College students studying together in a library

When you finally reach your senior year in high school, it’s an exciting time. There’s senior homecoming and prom, higher-level courses to take and special time to share with your best friends. Most of all there is a sense of becoming, of moving from time as a teenager to the first steps of adulthood. With graduation just around the corner, there are future plans to be made and universities to explore. Moving from everyday life at home during senior year to a college campus is a huge change. All of a sudden you are immersed in a world without many restrictions and starting to chart your own course in life. You’ll make new friends who share your interests and you’ll build a common bond as you navigate challenging courses and cheer on your college sports teams all year. Instead of a set schedule with 7 hours of school each weekday, you’ll only have about 15 hours of class each week. It’s truly a time of freedom.

Scholarships, Work Study and Grants

As part of the college application process, you and your parents will fill out and submit the Free Application for Federal Student Aid (FAFSA). The FAFSA forms will be used to assess your family’s income, assets and other financial resources. From there, each school that offers you an acceptance letter will detail the annual cost of your education, including tuition, room and board, fees and the like. Your university will then let you know how much aid they are offering in the form of scholarships, work study programs and grants. Typically, these will not pay the full cost of your education, but they are a great start. You can also apply for state-level grants that are available for residents and special scholarships offered by local civic organizations or national groups focused on your field of interest.

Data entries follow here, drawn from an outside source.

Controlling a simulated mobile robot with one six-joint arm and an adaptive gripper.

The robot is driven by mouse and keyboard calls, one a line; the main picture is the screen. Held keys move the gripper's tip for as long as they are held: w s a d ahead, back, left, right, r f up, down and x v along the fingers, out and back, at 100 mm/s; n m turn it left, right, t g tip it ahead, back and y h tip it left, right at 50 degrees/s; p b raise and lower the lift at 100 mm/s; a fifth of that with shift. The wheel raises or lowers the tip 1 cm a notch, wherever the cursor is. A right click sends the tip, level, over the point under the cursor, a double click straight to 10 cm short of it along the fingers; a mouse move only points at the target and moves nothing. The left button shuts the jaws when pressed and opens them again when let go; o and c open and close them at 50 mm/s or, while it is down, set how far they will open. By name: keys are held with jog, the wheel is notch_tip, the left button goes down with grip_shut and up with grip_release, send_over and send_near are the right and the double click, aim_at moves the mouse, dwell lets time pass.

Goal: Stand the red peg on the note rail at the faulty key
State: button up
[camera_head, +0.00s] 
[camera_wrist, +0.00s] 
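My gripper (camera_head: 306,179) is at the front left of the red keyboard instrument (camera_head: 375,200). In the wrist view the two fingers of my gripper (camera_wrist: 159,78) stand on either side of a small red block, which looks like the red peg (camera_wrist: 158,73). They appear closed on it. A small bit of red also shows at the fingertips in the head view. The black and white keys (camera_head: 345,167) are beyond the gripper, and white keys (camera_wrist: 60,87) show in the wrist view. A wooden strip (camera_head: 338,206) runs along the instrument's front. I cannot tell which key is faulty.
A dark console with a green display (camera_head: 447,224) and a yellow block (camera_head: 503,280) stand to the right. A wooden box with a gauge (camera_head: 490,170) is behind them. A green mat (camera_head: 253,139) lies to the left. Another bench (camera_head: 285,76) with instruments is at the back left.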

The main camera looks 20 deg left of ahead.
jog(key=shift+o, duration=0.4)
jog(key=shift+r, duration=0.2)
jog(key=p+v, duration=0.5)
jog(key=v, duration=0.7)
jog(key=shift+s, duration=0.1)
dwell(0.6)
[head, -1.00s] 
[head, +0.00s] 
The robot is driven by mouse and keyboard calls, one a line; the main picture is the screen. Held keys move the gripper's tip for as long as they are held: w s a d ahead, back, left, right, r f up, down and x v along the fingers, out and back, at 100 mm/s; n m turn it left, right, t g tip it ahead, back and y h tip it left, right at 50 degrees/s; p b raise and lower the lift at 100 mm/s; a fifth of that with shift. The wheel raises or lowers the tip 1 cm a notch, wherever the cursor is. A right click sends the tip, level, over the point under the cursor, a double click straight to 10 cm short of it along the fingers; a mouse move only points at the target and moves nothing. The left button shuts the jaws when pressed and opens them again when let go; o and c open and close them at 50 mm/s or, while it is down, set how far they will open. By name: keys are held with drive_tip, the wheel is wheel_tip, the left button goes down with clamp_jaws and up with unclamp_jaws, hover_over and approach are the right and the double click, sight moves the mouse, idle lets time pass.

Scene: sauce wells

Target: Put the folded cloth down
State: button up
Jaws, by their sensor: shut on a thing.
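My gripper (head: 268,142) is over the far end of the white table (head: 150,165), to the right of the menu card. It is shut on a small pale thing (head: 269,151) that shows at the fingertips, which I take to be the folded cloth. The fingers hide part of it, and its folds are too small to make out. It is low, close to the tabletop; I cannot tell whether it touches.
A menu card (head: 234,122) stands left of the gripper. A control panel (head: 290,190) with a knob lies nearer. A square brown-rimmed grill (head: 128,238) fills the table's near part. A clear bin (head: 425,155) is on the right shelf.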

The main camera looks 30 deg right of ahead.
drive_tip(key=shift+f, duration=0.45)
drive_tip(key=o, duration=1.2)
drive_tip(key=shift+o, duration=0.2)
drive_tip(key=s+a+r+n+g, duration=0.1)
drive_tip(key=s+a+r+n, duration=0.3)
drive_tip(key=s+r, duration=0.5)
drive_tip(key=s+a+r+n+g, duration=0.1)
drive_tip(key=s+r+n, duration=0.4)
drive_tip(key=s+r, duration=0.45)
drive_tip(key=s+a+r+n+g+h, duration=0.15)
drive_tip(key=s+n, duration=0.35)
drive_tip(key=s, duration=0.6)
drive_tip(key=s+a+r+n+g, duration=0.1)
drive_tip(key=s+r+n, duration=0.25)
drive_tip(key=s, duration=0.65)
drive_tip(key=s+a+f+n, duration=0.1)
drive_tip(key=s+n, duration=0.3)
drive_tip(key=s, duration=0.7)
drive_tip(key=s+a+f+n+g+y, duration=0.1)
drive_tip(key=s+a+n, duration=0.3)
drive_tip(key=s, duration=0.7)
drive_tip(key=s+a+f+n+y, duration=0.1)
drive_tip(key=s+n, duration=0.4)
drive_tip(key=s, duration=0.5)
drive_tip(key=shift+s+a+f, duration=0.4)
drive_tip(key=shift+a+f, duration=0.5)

Taking Out Private Student Loans

The cost of college has skyrocketed over the last 20 years. It’s estimated that the average annual tuition cost for a private university has risen from less than $17.000 to over $41,000 between 2001 and 2020. With these soaring expenses it has become more critical than ever to seek out new ways of paying for your undergraduate education. It’s important to be able to focus on learning and your experiences in college, instead of worrying about money each day. One of the ways you can pay for your schooling is to take out a student loan from a private lender. With these loans you may be able to pay for your college in full. Banks, credit unions, and financial companies usually offer private student loans.

Save on Housing and Meal Costs by Renting an Off-Campus Apartment

Colleges make a lot of money by charging high prices for student room and board. When you live in a dorm you don’t get much personal space and you have to share communal bathrooms. You also have to pick a meal plan so there’s not much you can do to save money there. If you share an off-campus apartment with several roommates you will be able to split the cost and shop for the best deal. Each apartment typically offers a private room and bath for each roommate, and has a full kitchen available too. By shopping the grocery store sales, buying in bulk and cooking your meals at home you’ll save a lot of money each year.